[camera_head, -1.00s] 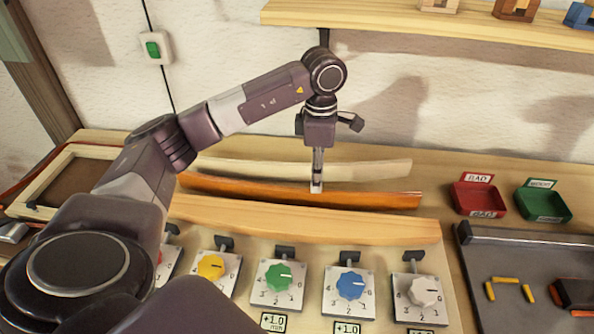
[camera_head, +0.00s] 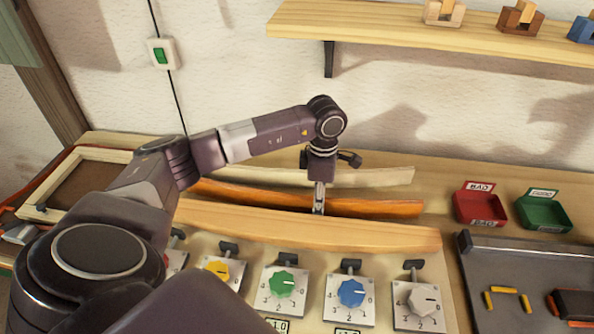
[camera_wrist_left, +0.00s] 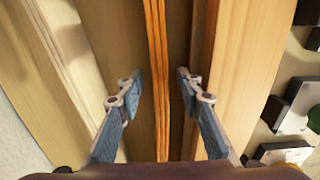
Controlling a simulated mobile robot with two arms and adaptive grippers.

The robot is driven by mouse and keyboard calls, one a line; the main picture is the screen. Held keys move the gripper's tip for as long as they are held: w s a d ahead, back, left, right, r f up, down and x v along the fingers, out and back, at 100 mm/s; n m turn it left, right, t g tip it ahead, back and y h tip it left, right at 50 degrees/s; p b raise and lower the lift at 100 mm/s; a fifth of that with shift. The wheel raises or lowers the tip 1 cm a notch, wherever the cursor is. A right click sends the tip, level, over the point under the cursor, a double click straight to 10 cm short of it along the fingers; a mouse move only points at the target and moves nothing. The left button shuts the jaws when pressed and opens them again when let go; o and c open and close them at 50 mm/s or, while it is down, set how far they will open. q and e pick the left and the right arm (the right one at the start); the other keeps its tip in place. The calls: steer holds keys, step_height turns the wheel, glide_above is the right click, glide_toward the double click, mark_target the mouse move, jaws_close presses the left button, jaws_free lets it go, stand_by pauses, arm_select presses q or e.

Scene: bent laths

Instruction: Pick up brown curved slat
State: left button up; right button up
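The brown curved slat (camera_head: 375,207), orange-brown, lies on the workbench between a pale slat behind it and a light wooden strip in front. In the left wrist view the brown slat (camera_wrist_left: 157,40) shows edge-on as a narrow band running between the fingers. My left gripper (camera_head: 319,207) points down at the slat's middle; in the wrist view the left gripper (camera_wrist_left: 160,88) is open, one finger on each side of the slat, with gaps between. My right gripper is not in view.
The pale curved slat (camera_head: 385,178) lies close behind. The light wooden strip (camera_head: 380,236) runs in front, before several dial boxes such as the blue one (camera_head: 351,292). Red (camera_head: 480,208) and green (camera_head: 543,213) trays stand right. A wall shelf (camera_head: 380,27) is above.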

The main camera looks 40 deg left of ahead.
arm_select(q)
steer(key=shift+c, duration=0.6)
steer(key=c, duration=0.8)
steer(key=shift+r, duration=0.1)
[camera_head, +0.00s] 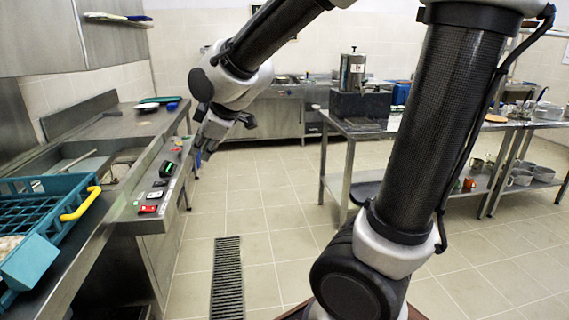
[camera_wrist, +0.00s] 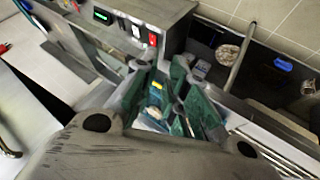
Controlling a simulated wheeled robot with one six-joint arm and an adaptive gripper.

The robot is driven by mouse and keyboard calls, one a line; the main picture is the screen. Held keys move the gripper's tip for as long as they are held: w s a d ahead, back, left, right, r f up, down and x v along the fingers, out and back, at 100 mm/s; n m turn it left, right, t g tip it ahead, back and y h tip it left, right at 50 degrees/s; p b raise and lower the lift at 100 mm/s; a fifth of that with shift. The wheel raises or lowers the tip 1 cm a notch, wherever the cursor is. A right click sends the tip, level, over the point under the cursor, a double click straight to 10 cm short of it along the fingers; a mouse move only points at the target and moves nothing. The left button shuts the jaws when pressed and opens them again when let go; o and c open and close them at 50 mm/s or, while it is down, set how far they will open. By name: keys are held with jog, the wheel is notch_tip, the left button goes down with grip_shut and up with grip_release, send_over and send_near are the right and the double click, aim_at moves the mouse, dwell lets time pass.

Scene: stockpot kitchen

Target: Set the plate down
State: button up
####
DESCRIPTION OF THE TASK:
Pick out each line containing "Controlling" and report it.

THE COMPLETED TASK:
Controlling a simulated mobile robot with two arms and adaptive grippers.
Controlling a simulated wheeled robot with one six-joint arm and an adaptive gripper.

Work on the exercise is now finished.